• [DIRECTIONS FOR THIS TASK]: Below this line is a set of entries; quote exactly the lines from the line that contains "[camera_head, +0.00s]" to the line that contains "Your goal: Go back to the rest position", both lines included.
------ PROVIDED DATA ------
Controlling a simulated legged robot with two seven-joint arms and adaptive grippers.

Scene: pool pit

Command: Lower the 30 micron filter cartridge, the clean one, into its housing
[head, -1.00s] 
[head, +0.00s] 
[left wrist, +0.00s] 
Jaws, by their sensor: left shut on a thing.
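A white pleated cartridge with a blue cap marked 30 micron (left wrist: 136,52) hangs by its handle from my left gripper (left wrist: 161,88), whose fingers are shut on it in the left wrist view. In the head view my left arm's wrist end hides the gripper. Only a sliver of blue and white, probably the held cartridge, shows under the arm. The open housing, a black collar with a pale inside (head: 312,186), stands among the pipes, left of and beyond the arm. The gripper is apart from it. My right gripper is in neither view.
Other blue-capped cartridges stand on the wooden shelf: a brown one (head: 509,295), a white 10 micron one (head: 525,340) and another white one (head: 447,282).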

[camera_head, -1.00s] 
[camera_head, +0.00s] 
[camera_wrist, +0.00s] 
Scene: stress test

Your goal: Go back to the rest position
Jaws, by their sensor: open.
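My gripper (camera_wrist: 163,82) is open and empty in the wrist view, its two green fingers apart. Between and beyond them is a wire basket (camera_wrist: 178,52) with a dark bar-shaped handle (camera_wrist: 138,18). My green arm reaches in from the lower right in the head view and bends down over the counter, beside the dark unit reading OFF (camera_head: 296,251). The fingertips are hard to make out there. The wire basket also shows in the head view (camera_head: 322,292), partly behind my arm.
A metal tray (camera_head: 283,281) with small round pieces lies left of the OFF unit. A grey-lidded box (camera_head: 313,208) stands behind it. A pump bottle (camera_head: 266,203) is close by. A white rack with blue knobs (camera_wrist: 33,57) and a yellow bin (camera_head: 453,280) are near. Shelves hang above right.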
------
• [WRITTEN SOLUTION]:
[camera_head, +0.00s] 
[camera_wrist, +0.00s] 
Scene: stress test

Your goal: Go back to the rest position

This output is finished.